The detailed analysis of these spin manipulations involves complicated quantum mechanical interaction Hamiltonians, and I studied the details of this in a Ph.D. dissertation from Lukin’s group.
During the lectures, Lukin outlined five things he wanted to make sure that we know to be able to study quantum optics; the Bloch sphere, dressed states, optical pumping, single-photon Rabi oscillations and properties of classical and quantum states of light. I find it enlightening when someone with a profound understanding and overview of a field points out the most important things to learn and understand.
Along the lines of Jeff Kimble’s discussion of interfacing quantum optical emitters with nanophotonic environments, Lukin also mentioned work on cQED experiments with nanophotonic structures that pave the way for ultrahigh light confinement and thus potentially strong coupling.

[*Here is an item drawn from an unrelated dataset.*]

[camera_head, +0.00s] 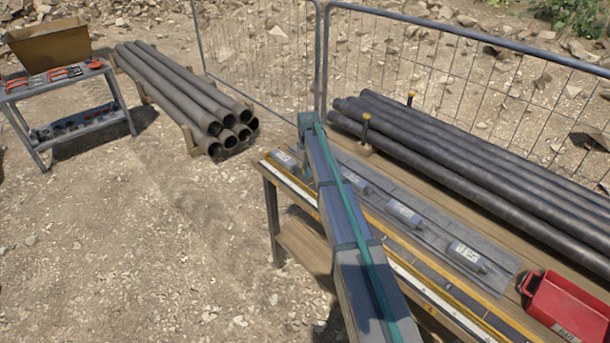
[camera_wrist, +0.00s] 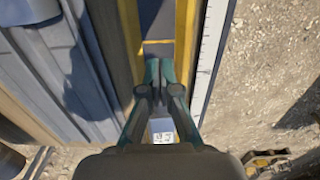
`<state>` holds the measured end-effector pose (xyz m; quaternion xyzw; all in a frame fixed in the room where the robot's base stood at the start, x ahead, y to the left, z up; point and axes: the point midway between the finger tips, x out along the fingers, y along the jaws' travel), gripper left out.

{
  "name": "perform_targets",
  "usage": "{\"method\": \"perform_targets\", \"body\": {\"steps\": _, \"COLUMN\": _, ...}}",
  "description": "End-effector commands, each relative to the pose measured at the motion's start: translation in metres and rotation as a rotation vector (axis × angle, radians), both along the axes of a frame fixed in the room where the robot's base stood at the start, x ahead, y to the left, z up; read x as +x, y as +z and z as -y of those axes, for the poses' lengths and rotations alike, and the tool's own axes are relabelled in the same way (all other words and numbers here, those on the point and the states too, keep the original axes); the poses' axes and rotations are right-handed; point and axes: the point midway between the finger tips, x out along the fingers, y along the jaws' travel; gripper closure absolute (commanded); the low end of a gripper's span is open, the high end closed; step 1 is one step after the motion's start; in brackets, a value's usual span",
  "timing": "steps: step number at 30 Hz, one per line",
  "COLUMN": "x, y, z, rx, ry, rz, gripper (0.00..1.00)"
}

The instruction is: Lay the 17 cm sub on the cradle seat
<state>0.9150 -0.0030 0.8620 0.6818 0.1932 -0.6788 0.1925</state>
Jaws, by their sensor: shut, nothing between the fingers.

All the Others. And École de Physique des Houches
The above is only a small selection of the inspiring and interesting topics we were exposed to during the summer school. For me the school was an eye-opener for the possible synergies between quantum optics and nanophotonics, and I believe there is a lot of interesting science and research to be discovered in the borderland between these fields. Therefore, I thank the organizers of the school for a well-composed scientific program.
Finally, I would like to complement l’École de Physique des Houches where the school was held; it is a beautifully located and professionally managed school, and I urge anybody in physics to consider attending or organizing schools or seminars at this place.